Written task: Scan the lines below for the string "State" and report how many lines contain it, giving only the number.

Records:
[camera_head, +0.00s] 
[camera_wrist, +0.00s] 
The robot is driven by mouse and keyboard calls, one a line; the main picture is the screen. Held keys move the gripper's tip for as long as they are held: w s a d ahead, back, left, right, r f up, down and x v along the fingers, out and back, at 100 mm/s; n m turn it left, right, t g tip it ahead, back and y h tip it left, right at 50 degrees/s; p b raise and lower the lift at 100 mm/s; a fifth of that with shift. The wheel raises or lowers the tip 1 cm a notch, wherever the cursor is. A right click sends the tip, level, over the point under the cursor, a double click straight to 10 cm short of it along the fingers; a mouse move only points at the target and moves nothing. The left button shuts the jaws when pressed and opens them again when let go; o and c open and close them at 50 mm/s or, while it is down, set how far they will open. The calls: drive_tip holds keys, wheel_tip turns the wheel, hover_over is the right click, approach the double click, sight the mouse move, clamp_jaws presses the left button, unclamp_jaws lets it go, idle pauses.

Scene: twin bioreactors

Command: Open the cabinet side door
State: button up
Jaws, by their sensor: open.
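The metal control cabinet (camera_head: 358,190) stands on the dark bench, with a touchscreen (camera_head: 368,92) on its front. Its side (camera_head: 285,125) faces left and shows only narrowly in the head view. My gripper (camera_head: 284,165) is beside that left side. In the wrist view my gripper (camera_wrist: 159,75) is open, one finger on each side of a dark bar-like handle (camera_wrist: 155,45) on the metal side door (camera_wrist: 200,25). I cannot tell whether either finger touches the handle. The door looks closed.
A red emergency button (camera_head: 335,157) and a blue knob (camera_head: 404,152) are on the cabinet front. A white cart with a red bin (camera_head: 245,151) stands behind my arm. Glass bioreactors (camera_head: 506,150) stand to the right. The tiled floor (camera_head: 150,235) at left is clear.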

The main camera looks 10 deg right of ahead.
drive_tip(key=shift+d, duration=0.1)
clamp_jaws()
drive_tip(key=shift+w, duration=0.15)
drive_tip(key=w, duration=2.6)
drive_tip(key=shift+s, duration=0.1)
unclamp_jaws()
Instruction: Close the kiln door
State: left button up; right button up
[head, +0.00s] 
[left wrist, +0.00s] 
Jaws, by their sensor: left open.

Response to the task: 2